Material provided:

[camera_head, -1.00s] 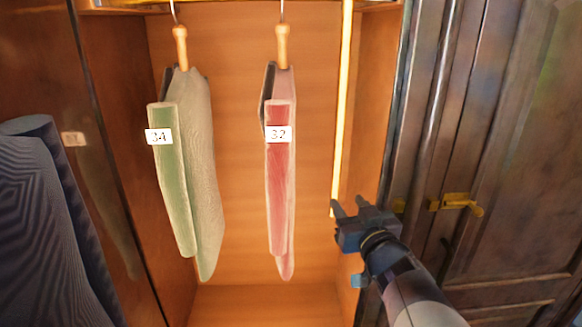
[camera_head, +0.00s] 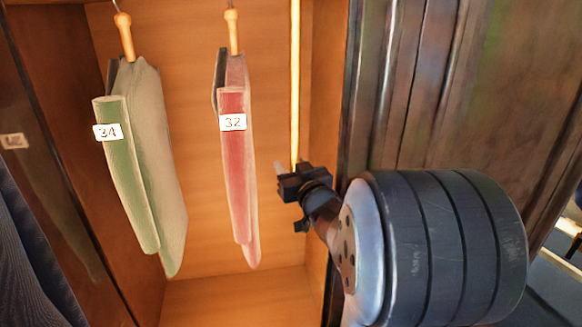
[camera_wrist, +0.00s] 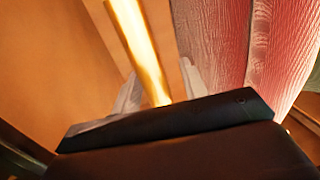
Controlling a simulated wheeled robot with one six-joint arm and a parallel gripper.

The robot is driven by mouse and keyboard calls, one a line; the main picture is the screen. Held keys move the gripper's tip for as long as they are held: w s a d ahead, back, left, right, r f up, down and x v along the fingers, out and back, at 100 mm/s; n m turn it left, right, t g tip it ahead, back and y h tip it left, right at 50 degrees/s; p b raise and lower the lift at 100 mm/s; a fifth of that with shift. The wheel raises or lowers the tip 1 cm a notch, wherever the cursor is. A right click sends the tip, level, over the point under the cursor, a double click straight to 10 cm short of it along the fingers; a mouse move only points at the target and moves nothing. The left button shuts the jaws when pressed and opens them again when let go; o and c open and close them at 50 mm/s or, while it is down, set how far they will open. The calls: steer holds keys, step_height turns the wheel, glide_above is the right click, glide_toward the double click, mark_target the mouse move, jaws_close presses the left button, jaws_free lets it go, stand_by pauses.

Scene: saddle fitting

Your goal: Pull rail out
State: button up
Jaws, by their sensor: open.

Your instructions: Working from the lines above, reproduce the material exactly and exclude its pictures.

Reply to the exercise:
[camera_head, -1.00s] 
[camera_head, +0.00s] 
[camera_wrist, +0.00s] 
Controlling a simulated wheeled robot with one six-joint arm and a parallel gripper.

The robot is driven by mouse and keyboard calls, one a line; the main picture is the screen. Held keys move the gripper's tip for as long as they are held: w s a d ahead, back, left, right, r f up, down and x v along the fingers, out and back, at 100 mm/s; n m turn it left, right, t g tip it ahead, back and y h tip it left, right at 50 degrees/s; p b raise and lower the lift at 100 mm/s; a fifth of that with shift. The wheel raises or lowers the tip 1 cm a notch, wherever the cursor is. A right click sends the tip, level, over the point under the cursor, a double click straight to 10 cm short of it along the fingers; a mouse move only points at the target and moves nothing. The left button shuts the jaws when pressed and opens them again when let go; o and c open and close them at 50 mm/s or, while it is down, set how far they will open. The calls: steer holds keys, step_height turns the wheel, glide_above is the right click, glide_toward the double click, mark_target the mouse move, jaws_close presses the left button, jaws_free lets it go, stand_by pauses.

Scene: saddle fitting

Your goal: Pull rail out
State: button up
Jaws, by their sensor: open.

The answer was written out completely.